━━ Given data ━━
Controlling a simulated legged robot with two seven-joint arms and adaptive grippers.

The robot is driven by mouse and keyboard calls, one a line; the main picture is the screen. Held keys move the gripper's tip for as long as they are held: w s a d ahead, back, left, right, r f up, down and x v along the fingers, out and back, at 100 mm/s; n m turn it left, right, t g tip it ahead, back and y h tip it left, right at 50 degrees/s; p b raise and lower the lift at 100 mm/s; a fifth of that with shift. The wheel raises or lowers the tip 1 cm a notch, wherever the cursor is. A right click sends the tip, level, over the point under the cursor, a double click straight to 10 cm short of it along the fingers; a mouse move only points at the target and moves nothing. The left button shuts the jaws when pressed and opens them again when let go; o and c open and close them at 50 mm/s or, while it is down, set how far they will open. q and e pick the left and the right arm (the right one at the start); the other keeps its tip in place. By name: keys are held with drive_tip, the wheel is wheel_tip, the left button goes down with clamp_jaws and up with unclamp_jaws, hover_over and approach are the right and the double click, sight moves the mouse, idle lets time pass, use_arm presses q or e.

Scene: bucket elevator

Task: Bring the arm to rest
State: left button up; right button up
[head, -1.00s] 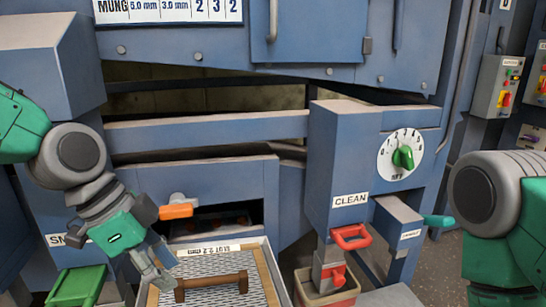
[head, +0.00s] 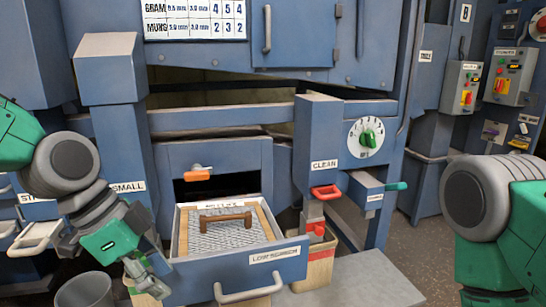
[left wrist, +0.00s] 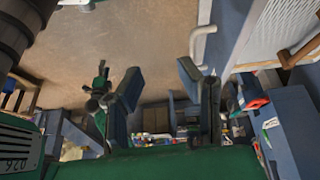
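My left arm (head: 68,165) comes in from the left in the head view and bends down toward the lower middle. Its gripper (head: 148,280) hangs in front of the left front corner of the pulled-out lower screen drawer (head: 277,255). In the left wrist view the two fingers of this gripper (left wrist: 157,82) stand wide apart with nothing between them. The floor shows beyond them. My right arm (head: 485,200) shows only in part at the right edge, and its gripper is out of view.
The drawer's white handle (head: 250,291) juts forward near my left gripper. A grey bucket (head: 84,291) stands at lower left. A wooden-handled piece (head: 226,221) lies on the mesh. A red lever (head: 326,192) and green dial (head: 368,138) are at right. A grey platform (head: 350,288) stands low.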

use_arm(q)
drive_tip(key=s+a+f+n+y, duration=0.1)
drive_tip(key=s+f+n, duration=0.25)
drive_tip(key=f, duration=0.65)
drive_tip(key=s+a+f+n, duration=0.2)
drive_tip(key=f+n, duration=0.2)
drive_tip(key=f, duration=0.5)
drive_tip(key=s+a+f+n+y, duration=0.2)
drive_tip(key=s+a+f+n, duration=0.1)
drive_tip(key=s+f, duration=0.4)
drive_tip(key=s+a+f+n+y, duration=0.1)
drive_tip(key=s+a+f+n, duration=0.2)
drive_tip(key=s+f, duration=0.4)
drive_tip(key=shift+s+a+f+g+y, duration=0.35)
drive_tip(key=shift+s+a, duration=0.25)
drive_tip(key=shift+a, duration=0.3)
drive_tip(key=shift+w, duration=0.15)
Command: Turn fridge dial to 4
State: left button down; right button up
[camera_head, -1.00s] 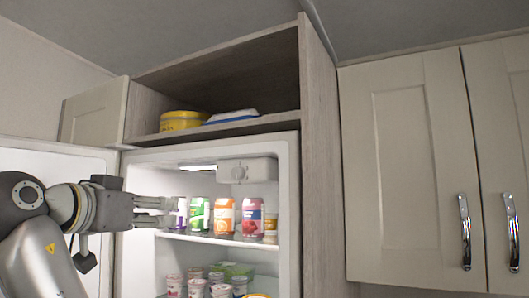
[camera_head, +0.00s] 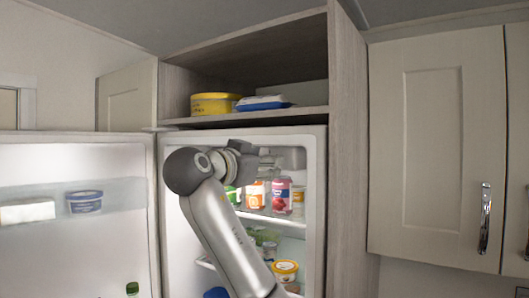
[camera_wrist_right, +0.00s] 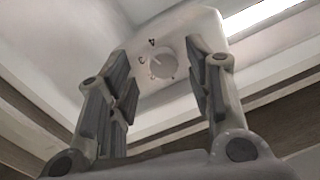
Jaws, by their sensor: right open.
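The fridge dial (camera_wrist_right: 162,66) is a round pale knob on a light housing (camera_wrist_right: 190,30) under the fridge ceiling. Printed numbers around it include a 4 above it and what looks like a 3 at its left; its exact setting is hard to read. In the head view the housing (camera_head: 296,157) is partly covered by my right gripper (camera_head: 272,158), and the dial is hidden. In the right wrist view my right gripper (camera_wrist_right: 158,52) is open and empty, its fingers on either side of the dial; contact cannot be told. My left gripper is not in view.
The fridge's right wall (camera_head: 316,210) is close beside the housing.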

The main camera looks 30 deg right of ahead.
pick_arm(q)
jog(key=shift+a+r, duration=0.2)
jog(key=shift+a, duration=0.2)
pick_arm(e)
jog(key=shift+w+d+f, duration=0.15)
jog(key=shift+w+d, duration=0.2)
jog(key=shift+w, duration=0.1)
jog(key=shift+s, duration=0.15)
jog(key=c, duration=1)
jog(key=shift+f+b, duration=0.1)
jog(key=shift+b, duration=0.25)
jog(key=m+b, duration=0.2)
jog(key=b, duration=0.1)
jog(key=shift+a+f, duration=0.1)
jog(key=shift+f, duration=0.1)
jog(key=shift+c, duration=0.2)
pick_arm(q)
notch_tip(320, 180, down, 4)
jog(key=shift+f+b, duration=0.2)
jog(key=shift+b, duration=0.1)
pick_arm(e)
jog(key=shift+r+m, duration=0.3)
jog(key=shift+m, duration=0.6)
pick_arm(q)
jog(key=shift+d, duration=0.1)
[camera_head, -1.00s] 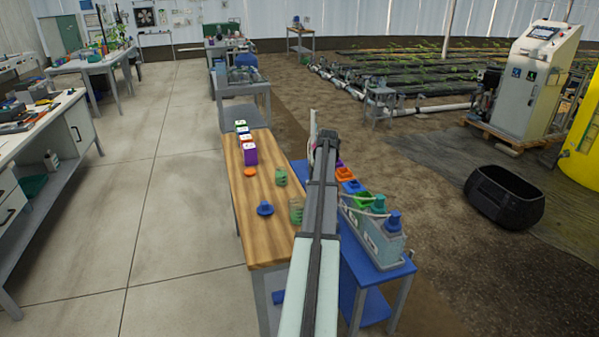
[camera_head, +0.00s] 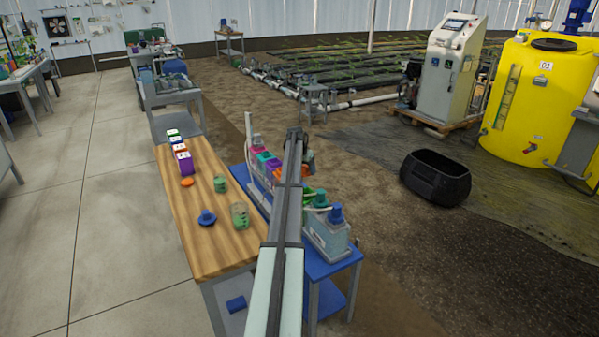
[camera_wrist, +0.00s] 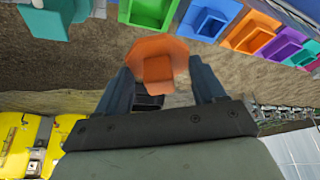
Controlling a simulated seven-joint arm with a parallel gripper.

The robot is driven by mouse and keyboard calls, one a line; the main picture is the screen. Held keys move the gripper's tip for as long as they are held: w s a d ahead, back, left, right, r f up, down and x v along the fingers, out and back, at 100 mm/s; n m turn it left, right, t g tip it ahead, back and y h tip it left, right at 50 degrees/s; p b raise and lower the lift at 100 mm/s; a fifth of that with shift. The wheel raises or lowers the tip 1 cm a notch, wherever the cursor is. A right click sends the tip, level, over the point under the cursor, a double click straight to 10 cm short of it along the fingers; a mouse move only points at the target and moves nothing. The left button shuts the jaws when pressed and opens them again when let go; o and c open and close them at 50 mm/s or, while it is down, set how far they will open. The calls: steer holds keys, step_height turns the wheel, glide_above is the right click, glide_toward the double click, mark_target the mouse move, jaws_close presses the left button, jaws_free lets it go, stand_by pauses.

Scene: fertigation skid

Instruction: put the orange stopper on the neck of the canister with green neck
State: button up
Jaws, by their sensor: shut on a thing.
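My gripper (camera_wrist: 162,82) is shut on an orange stopper (camera_wrist: 158,62), which sits between its two dark fingers in the wrist view. The canister with green neck (camera_wrist: 148,10) is at the top edge of that view, partly cut off, beyond the stopper and apart from it. In the head view its green neck (camera_head: 308,194) shows just right of my arm, in the row on the blue bench. My gripper (camera_head: 307,160) is partly hidden behind my arm there, to the right of the row.
Neighbouring necks are blue (camera_wrist: 208,20), orange (camera_wrist: 250,31) and purple (camera_wrist: 284,44). A teal-topped part (camera_wrist: 55,20) and a blue-topped one (camera_head: 336,214) stand at the near end. The wooden table (camera_head: 205,255) holds a blue stopper (camera_head: 207,217) and jars. A black tub (camera_head: 436,177) stands right.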

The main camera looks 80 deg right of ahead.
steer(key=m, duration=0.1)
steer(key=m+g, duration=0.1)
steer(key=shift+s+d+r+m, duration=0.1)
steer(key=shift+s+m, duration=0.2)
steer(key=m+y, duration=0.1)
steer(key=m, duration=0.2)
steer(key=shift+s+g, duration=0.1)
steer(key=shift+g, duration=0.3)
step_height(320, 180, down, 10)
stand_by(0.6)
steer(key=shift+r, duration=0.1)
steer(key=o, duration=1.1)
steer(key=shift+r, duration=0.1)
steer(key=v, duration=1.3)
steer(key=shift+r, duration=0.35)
━━━
Challenge:
Write out each line again precisely as it appears, skipping every picture.

Exercise output:
Controlling a simulated legged robot with two seven-joint arms and adaptive grippers.

The robot is driven by mouse and keyboard calls, one a line; the main picture is the screen. Held keys move the gripper's tip for as long as they are held: w s a d ahead, back, left, right, r f up, down and x v along the fingers, out and back, at 100 mm/s; n m turn it left, right, t g tip it ahead, back and y h tip it left, right at 50 degrees/s; p b raise and lower the lift at 100 mm/s; a fifth of that with shift. The wheel raises or lowers the tip 1 cm a notch, wherever the cursor is. A right click sends the tip, level, over the point under the cursor, a double click straight to 10 cm short of it along the fingers; a mouse move only points at the target and moves nothing. The left button shuts the jaws when pressed and opens them again when let go; o and c open and close them at 50 mm/s or, while it is down, set how far they will open. q and e pick the left and the right arm (the right one at the start); the other keeps its tip in place. By name: keys are held with drive_tip, the wheel is wheel_tip, the left button goes down with clamp_jaws and up with unclamp_jaws, hover_over and approach are the right and the double click, sight moves the mouse, idle lets time pass, use_arm presses q or e.

Scene: bucket elevator

Task: Bring the arm to rest
State: left button up; right button up
[head, -1.00s] 
[head, +0.00s] 
[left wrist, +0.00s] 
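My left arm (head: 68,165) comes in from the left in the head view and bends down toward the lower middle. Its gripper (head: 148,280) hangs in front of the left front corner of the pulled-out lower screen drawer (head: 277,255). In the left wrist view the two fingers of this gripper (left wrist: 157,82) stand wide apart with nothing between them. The floor shows beyond them. My right arm (head: 485,200) shows only in part at the right edge, and its gripper is out of view.
The drawer's white handle (head: 250,291) juts forward near my left gripper. A grey bucket (head: 84,291) stands at lower left. A wooden-handled piece (head: 226,221) lies on the mesh. A red lever (head: 326,192) and green dial (head: 368,138) are at right. A grey platform (head: 350,288) stands low.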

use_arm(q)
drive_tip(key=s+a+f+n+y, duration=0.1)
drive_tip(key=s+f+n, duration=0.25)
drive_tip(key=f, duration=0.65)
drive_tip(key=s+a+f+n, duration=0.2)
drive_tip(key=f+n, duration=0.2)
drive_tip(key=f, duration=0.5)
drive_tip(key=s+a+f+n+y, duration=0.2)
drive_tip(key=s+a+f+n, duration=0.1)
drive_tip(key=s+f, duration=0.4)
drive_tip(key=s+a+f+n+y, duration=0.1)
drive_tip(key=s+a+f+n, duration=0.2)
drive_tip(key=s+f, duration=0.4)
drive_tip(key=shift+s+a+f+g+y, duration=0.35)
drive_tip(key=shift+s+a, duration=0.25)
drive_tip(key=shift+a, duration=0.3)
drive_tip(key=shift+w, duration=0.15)
Command: Turn fridge dial to 4
State: left button down; right button up
[camera_head, -1.00s] 
[camera_head, +0.00s] 
[camera_wrist_right, +0.00s] 
Jaws, by their sensor: right open.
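The fridge dial (camera_wrist_right: 162,66) is a round pale knob on a light housing (camera_wrist_right: 190,30) under the fridge ceiling. Printed numbers around it include a 4 above it and what looks like a 3 at its left; its exact setting is hard to read. In the head view the housing (camera_head: 296,157) is partly covered by my right gripper (camera_head: 272,158), and the dial is hidden. In the right wrist view my right gripper (camera_wrist_right: 158,52) is open and empty, its fingers on either side of the dial; contact cannot be told. My left gripper is not in view.
The fridge's right wall (camera_head: 316,210) is close beside the housing.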

The main camera looks 30 deg right of ahead.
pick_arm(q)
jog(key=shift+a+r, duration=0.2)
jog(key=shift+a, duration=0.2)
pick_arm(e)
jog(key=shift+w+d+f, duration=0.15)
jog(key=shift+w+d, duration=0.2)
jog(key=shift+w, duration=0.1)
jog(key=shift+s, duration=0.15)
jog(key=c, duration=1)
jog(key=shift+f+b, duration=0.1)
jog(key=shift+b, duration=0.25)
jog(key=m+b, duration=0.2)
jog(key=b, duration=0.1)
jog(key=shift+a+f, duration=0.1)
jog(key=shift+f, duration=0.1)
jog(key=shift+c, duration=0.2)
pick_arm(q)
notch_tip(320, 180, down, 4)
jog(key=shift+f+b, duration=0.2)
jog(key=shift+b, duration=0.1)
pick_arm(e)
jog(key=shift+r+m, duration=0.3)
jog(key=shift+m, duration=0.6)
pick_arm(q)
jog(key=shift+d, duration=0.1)
[camera_head, -1.00s] 
[camera_head, +0.00s] 
[camera_wrist, +0.00s] 
Controlling a simulated seven-joint arm with a parallel gripper.

The robot is driven by mouse and keyboard calls, one a line; the main picture is the screen. Held keys move the gripper's tip for as long as they are held: w s a d ahead, back, left, right, r f up, down and x v along the fingers, out and back, at 100 mm/s; n m turn it left, right, t g tip it ahead, back and y h tip it left, right at 50 degrees/s; p b raise and lower the lift at 100 mm/s; a fifth of that with shift. The wheel raises or lowers the tip 1 cm a notch, wherever the cursor is. A right click sends the tip, level, over the point under the cursor, a double click straight to 10 cm short of it along the fingers; a mouse move only points at the target and moves nothing. The left button shuts the jaws when pressed and opens them again when let go; o and c open and close them at 50 mm/s or, while it is down, set how far they will open. The calls: steer holds keys, step_height turns the wheel, glide_above is the right click, glide_toward the double click, mark_target the mouse move, jaws_close presses the left button, jaws_free lets it go, stand_by pauses.

Scene: fertigation skid

Instruction: put the orange stopper on the neck of the canister with green neck
State: button up
Jaws, by their sensor: shut on a thing.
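My gripper (camera_wrist: 162,82) is shut on an orange stopper (camera_wrist: 158,62), which sits between its two dark fingers in the wrist view. The canister with green neck (camera_wrist: 148,10) is at the top edge of that view, partly cut off, beyond the stopper and apart from it. In the head view its green neck (camera_head: 308,194) shows just right of my arm, in the row on the blue bench. My gripper (camera_head: 307,160) is partly hidden behind my arm there, to the right of the row.
Neighbouring necks are blue (camera_wrist: 208,20), orange (camera_wrist: 250,31) and purple (camera_wrist: 284,44). A teal-topped part (camera_wrist: 55,20) and a blue-topped one (camera_head: 336,214) stand at the near end. The wooden table (camera_head: 205,255) holds a blue stopper (camera_head: 207,217) and jars. A black tub (camera_head: 436,177) stands right.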

The main camera looks 80 deg right of ahead.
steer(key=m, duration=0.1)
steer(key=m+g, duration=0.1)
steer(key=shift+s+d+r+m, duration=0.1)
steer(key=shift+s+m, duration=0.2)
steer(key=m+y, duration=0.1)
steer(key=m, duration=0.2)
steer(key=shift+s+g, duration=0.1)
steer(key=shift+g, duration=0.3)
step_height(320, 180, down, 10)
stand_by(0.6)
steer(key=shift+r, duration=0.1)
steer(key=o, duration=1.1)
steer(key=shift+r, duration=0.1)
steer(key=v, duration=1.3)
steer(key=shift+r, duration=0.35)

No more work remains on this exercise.